- [Goal of the exercise] Begin with the first line of the material and write out each line exactly, ending with the line that contains "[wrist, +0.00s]". Pictures are not part of the copy.

** begin **

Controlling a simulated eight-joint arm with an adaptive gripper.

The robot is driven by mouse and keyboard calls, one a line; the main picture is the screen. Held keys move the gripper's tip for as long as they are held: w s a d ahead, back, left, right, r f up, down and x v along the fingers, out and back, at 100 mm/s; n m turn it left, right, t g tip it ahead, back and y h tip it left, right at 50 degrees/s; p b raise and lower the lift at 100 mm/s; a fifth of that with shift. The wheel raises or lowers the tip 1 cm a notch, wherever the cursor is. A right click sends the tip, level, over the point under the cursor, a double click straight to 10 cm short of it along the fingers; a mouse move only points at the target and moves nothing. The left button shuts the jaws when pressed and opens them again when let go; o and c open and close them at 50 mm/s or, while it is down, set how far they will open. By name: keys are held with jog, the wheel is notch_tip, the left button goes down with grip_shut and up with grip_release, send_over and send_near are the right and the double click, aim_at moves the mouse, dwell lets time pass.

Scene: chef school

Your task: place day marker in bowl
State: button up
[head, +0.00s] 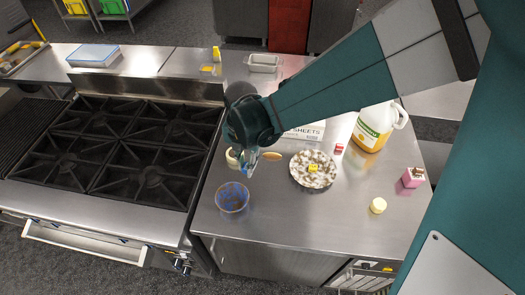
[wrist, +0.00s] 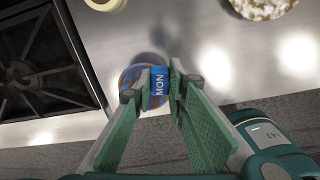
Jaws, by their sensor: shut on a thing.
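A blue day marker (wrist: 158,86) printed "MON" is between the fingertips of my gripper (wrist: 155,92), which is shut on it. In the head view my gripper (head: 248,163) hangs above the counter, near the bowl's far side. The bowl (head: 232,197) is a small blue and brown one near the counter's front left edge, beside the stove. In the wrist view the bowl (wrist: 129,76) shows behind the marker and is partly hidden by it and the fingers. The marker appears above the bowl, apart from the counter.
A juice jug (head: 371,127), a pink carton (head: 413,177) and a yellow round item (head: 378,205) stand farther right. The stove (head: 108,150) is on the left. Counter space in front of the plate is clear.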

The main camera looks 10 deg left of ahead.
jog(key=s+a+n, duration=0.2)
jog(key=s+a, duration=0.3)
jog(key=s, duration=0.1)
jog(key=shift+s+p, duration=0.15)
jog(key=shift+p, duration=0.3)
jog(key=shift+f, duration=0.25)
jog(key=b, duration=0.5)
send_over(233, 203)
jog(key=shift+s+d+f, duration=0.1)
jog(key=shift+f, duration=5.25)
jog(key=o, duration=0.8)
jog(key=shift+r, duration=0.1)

** end **

- [Result of this task]
Controlling a simulated eight-joint arm with an adaptive gripper.

The robot is driven by mouse and keyboard calls, one a line; the main picture is the screen. Held keys move the gripper's tip for as long as they are held: w s a d ahead, back, left, right, r f up, down and x v along the fingers, out and back, at 100 mm/s; n m turn it left, right, t g tip it ahead, back and y h tip it left, right at 50 degrees/s; p b raise and lower the lift at 100 mm/s; a fifth of that with shift. The wheel raises or lowers the tip 1 cm a notch, wherever the cursor is. A right click sends the tip, level, over the point under the cursor, a double click straight to 10 cm short of it along the fingers; a mouse move only points at the target and moves nothing. The left button shuts the jaws when pressed and opens them again when let go; o and c open and close them at 50 mm/s or, while it is down, set how far they will open. By name: keys are held with jog, the wheel is notch_tip, the left button goes down with grip_shut and up with grip_release, send_over and send_near are the right and the double click, aim_at moves the mouse, dwell lets time pass.

Scene: chef school

Your task: place day marker in bowl
State: button up
[head, +0.00s] 
[wrist, +0.00s] 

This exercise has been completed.